Within the patent and literature dataset analysed for this landscape, six core sub-domains are identifiable: mode-locked laser combs (Er:fiber, Ti:sapphire, Yb:fiber, SESAM-based); electro-optic (EO) frequency combs using phase and intensity modulators on resonant platforms; microresonator-based Kerr combs driven by parametric processes in high-Q cavities; optical parametric oscillator (OPO) combs for mid-IR and visible coverage; semiconductor combs including QCL, ICL, and VCSEL platforms targeting compact integration; and dual-comb and multi-comb architectures enabling asynchronous spectroscopy and ranging.
Three Eras of OFC Innovation: How the Technology Matured
Optical frequency comb innovation has progressed through three distinct eras since 2005, each defined by a different dominant challenge — stabilization, diversification, and integration — and each producing a qualitatively different class of technology.

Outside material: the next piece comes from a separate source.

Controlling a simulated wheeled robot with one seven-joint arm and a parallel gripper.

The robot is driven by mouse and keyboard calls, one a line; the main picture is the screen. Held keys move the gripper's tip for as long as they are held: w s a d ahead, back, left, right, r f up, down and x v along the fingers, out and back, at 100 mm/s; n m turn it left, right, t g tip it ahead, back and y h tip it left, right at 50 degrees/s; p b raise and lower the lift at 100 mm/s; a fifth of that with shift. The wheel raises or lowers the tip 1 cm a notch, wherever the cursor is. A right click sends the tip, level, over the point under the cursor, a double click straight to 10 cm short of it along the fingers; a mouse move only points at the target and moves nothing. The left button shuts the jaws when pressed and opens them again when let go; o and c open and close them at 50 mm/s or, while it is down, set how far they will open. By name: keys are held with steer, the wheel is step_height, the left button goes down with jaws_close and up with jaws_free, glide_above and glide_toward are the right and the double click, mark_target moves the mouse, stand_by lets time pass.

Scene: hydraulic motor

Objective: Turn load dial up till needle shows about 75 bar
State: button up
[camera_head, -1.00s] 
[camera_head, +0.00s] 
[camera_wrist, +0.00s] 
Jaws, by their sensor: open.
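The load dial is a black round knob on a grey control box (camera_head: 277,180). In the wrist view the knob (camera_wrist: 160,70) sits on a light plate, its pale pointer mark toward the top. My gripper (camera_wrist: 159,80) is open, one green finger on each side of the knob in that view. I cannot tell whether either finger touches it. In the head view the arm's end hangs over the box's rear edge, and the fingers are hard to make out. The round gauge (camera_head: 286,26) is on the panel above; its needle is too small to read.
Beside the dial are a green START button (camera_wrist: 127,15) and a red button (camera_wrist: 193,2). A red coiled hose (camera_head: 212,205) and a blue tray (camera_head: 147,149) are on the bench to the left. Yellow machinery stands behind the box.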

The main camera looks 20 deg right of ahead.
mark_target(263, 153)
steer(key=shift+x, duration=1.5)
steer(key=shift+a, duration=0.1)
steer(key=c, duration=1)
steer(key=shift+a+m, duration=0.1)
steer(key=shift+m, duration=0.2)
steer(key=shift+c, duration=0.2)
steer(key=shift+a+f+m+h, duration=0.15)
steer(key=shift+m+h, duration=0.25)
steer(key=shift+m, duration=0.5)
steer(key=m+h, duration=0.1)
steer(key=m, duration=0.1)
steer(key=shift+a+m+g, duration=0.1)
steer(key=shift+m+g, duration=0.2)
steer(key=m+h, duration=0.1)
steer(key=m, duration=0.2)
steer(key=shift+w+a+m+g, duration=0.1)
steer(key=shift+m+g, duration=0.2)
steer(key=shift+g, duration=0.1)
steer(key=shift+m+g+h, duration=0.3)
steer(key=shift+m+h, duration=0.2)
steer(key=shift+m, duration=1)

The Foundational Era (2005–2012) centred on stabilization methods, OPO-based mid-IR extension, and the first microresonator combs. A 2005 paper from Humboldt University Berlin demonstrated the first combination of a continuous-wave OPO and a Ti:sapphire comb for visible-to-mid-IR bridging. In 2011, EPFL demonstrated an octave-spanning microresonator comb covering 990–2170 nm, and Cornell University demonstrated a CMOS-compatible silicon monolithic comb — marking the beginning of the chip-scale era.
The Growth and Diversification Era (2013–2019) saw fiber comb systems achieve sub-10⁻¹⁷ fractional frequency noise. RIKEN demonstrated all-polarization-maintaining Er:fiber combs for optical lattice clock comparisons in 2017, achieving fractional frequency noise of (1–2)×10⁻¹⁷ Hz⁻¹/² at 1 Hz across 135–285 THz. Astrocomb deployments emerged at major telescopes. Mid-IR extensions proliferated via OPO and quantum cascade laser platforms.
The Integration and Field-Deployment Era (2020–2023) is the period with the most commercially significant signals. The most recent records cluster around integrated EO combs on TFLN, chip-scale microresonators, semiconductor ICL/QCL combs, and dual-comb spectroscopy systems. According to WIPO‘s framework for tracking technology readiness in photonics, the combination of chip-scale integration and demonstrated field deployments signals a technology approaching commercial readiness at scale.
Harvard University and Stanford University demonstrated integrated electro-optic frequency combs on thin-film lithium niobate (TFLN) platforms in 2022, achieving 30% pump-to-comb conversion efficiency, a 132 nm optical span, and 336 fs on-chip pulses using coupled-resonator architectures.
The Six Generation Approaches and Their Performance Benchmarks
Each optical frequency comb generation mechanism occupies a distinct performance envelope — and choosing the right platform for a given application requires understanding the trade-offs between noise floor, spectral coverage, repetition rate, footprint, and wall-plug efficiency.
Mode-Locked Fiber and Solid-State Combs
Mode-locked Er:fiber and Ti:sapphire systems remain the reference standard for fractional frequency stability. The core mechanism involves pulse trains from a mode-locked laser, spectral broadening via photonic crystal fiber or supercontinuum generation, and f-2f interferometry for f_ceo detection. A single-branch Er:fiber frequency comb demonstrated millihertz-level synthesis across 650–2100 nm with 3×10⁻¹⁸ τ⁻¹/² stability. The University of Colorado demonstrated a six-octave source spanning 350 nm to 22,500 nm from an Er:fiber system with nonlinear conversion stages in 2021.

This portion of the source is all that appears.